CONFIDENCIA FRATERNAL

Recibo esta medalla con profunda gratitud, con orgullo, alegría y humildad; viene como sol del atardecer a encender memorias y sentimientos enlazados por similitud, que atraen otros escondidos en la conciencia, para alumbrar un nuevo paso de mi vida.

Este premio es motivo de orgullo porque lo otorga la institución creada con nobles propósitos por personas de gran señorío y calidad humana. Y me coloca en compañía de personajes admirados que se marcharon ya, o que están todavía en camino. Orgullo justificado porque esta distinción cobija al nombre de don Manuel Vicente Ballivián, gran señor, pionero, visionario y patriarca de la cultura boliviana.

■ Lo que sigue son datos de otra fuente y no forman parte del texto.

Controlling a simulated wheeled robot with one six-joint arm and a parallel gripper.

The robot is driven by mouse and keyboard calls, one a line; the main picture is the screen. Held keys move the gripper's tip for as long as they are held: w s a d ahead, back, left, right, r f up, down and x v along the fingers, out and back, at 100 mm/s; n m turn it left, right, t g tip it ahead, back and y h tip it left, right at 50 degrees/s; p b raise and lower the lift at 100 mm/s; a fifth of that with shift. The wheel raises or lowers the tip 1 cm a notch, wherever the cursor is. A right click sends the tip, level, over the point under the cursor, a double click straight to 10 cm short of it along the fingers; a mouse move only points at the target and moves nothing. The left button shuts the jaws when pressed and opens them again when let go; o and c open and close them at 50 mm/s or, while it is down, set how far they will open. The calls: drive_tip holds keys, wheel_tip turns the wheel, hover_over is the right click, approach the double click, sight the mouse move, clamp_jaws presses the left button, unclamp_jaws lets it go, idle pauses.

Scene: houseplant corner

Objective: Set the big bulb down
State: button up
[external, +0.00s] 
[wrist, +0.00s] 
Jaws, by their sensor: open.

Solemos identificar cultura con las obras de arte –libros, monumentos, partituras musicales– olvidando que ellas son floraciones para goce de los sentidos estéticos, pero que hay otras intangibles, múltiples, que están inmersas en todo el contexto vital. Cultura es pues la totalidad del quehacer humano: el creer y crear, el pensar y sentir, el actuar y expresarse, enriquecida (¿o quizá empobrecida?) con los adelantos de la civilización técnica y, ojalá, equilibrada por el sentido ético y religioso.

Así lo comprendió Manuel Vicente Ballivián, quien quiso, además, dar identidad propia a nuestra cultura criolla dedicándose a estudiar minuciosamente la Geografía, Historia, Estadística, problemas de su país y posibilidades de acelerar su progreso. Ballivián, esperanzado, postulaba: “Bolivia es la materia prima más preciosa para formar una gran Nación”.

Estoy contenta porque el jurado me lo otorgó con generoso afecto y no hay para mí mejor premio que el cariño. Vengo con humildad, ¿acaso una mata de toronjil a la sombra de altos árboles no cumple una misión en el paisaje de la huerta? ¡Gracias, amigos!

Conmovida, confronto esta ceremonia con aquella –estelar en mi limitado cielo– cuando hace años los muchachos de Gesta Bárbara, como los once cisnes de Andersen, ponían junto a mi nombre bautismal la palabra Bolivia, que rebasa toda voz. Fue brote de entusiasmo juvenil. Depositaron fe en la hermana mayor que también en ellos tenía bien fundada fe. Aquel homenaje de Gesta Bárbara comprometió para siempre mi voluntad de no defraudarlos.

Vinieron después halagos públicos y particulares, no los olvido; cada uno estimuló mi compromiso y me recordó que hay que vencer la natural tendencia al cómodo egoísmo.

La medalla que hoy recibo, refrenda con sello de oro el pacto de honor con mi pueblo.

Quisiera poder agradecer dignamente a todos los que me ayudan cada día con su aliento y amistad. No con discurso académico ni literario, pues cuando habla el alma callan las palabras o se dicen en voz baja.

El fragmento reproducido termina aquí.